En 2016, il avait prévu de dénoncer des coureurs et des équipes ayant recours à l’utilisation de vélos électriques dans le peloton professionnel. Depuis, silence radio. Sans doute trop occupé à sillonner l'Europe voire le monde pour vanter les mérites de son vélo E-Powers et attirer toute la lumière d'une caméra de journaliste pour une interview.

Jamais il ne parlera car au final, Varjas semble plus avoir un égo démesuré qu'un réel réseau.

Le Monde l'indiquait en janvier :

Les propos comme les compétences de l’ingénieur sont soumis à caution, comme nous l’avions remarqué durant notre enquête en 2016, durant laquelle plusieurs interlocuteurs de M. Varjas avaient mis en doute son honnêteté.

et une roue électromagnétique qui ne tourne pas

S'il est un domaine où Stefano Varjas sait faire parler de lui, c'est bien la roue électromagnétique. Une roue qu'il montre à tous les journalistes depuis plus de 2 ans maintenant, mais qu'il n'a jamais montré en fonctionnement.

Il avance un tarif, dit qu'elle fonctionne et nous montrant simplement cette roue avec la jante carbone découpée par endroits et bricolée de quelques fils et circuits électriques.

J'avais en partie démontré que cette roue n'est pas pour le moment fonctionnelle dans mon article "La roue électromagnétique possible en théorie, bien moins en pratique".

La roue seule ne suffit pas, il faut aussi des électro-aimants placés sur les haubans ou les bases et qui passent très près (quelques millimètres) de la roue... et accessoirement une batterie pour alimenter tout cela.

Comment aucun journaliste n'a demandé à la voir fonctionner ?

Et l'UCI dans tout ça ?

L’ancien coureur professionnel Jean-Christophe Péraud, nommé Manager Matériel et Lutte contre la fraude technologique au sein de l'UCI, a déjà rencontré des ingénieurs du Commissariat à l’Energie Atomique, de l’institut Fraunhofer en Allemagne ou des fabricants de machines à rayons X.

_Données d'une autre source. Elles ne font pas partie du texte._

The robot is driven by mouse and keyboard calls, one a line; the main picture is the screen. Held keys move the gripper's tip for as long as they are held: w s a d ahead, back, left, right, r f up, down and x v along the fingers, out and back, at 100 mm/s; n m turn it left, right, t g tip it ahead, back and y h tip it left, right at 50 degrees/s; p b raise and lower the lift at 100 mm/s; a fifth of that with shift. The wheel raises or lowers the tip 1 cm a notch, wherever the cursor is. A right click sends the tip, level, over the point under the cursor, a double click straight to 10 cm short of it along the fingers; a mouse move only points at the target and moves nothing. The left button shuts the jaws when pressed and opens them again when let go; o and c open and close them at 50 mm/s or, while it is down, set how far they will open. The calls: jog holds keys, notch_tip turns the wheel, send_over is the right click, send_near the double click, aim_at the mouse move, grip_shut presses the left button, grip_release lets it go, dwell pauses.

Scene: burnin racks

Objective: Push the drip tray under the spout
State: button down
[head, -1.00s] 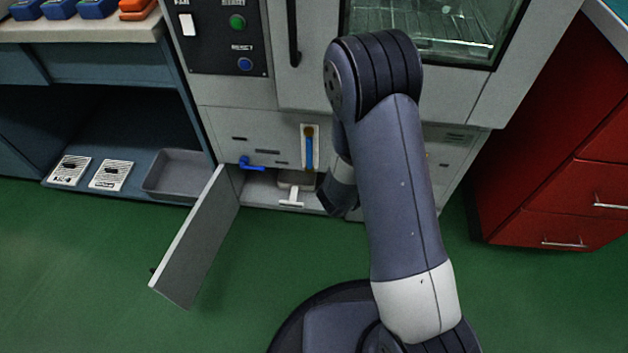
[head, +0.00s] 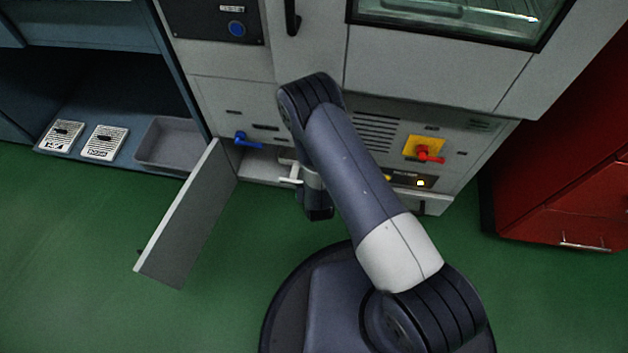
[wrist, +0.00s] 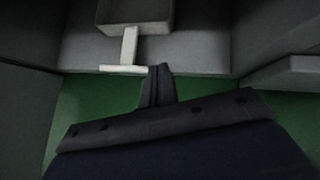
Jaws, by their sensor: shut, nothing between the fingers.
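The drip tray (wrist: 140,24) is a small pale grey tray with a T-shaped handle (wrist: 129,50). It sits on the floor of the low cabinet bay. In the head view only its pale handle (head: 290,174) shows clearly, at the bay's front; my arm covers the rest. My gripper (wrist: 159,72) is shut and empty, just in front of the handle's crossbar and toward its right end. I cannot tell whether it touches the bar. In the head view my wrist hides the fingertips. The spout is not visible in either view.
A grey door (head: 186,222) stands open left of the bay, and a blue valve lever (head: 246,140) is above it. A red-handled yellow switch (head: 424,150) is at right. A grey bin (head: 170,145) lies on the left shelf. Green floor in front is clear.

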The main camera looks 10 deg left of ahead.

Il a rendu visite à M Varjas en compagnie d'un ingénieur du CEA, résultat, rien de probant. Aucun moteur réellement indétectable et fonctionnel n'a pu être montré.

Si l'UCI est consciente que son système de tablettes n'est pas parfait (elle a d'ailleurs depuis mis en place d'autres systèmes), le nouveau président, David Lappartient, semble prendre très au sérieux le problème et s'entoure des meilleurs spécialistes pour trouver des solutions et lutter contre la fraude technologique.

Une chose est sûre, Varjas ne fera pas partie de ces spécialistes. Il voulait intervenir à une conférence UCI consacrée à la fraude technologique, mais seulement si la marque de ses vélos était clairement affichée et citée. Le dévouement de cet homme pour lutter contre la fraude passe largement après ses besoins de communication.